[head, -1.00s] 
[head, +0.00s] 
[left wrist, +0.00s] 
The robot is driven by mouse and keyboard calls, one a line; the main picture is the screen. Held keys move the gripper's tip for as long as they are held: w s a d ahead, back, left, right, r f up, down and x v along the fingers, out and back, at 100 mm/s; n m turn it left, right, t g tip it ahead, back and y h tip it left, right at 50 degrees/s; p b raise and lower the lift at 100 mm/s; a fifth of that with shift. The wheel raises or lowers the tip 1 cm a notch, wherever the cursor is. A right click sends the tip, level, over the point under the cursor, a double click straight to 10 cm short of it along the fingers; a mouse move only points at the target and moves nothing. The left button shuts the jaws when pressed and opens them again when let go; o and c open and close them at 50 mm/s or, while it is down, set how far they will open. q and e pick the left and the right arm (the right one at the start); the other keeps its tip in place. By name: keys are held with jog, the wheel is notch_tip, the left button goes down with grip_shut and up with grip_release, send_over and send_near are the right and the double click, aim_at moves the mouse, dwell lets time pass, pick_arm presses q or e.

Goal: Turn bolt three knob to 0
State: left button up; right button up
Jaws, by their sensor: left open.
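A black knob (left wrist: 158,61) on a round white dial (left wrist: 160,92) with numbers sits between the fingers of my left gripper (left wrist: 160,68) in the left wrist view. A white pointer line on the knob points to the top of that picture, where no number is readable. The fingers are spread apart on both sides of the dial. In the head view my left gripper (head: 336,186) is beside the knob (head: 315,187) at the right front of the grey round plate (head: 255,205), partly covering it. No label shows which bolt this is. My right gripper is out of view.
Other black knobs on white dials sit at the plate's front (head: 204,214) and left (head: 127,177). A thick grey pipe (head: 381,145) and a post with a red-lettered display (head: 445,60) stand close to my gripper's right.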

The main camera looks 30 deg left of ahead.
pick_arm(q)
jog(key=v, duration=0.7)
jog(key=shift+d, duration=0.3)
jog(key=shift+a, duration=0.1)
-=-=-=-=-
* Exercise description *
Look above for the line containing "Goal: Turn bolt three knob to 0". Output from there through the line containing "State: left button up; right button up", exactly and inclusively.

* The answer *
Goal: Turn bolt three knob to 0
State: left button up; right button up

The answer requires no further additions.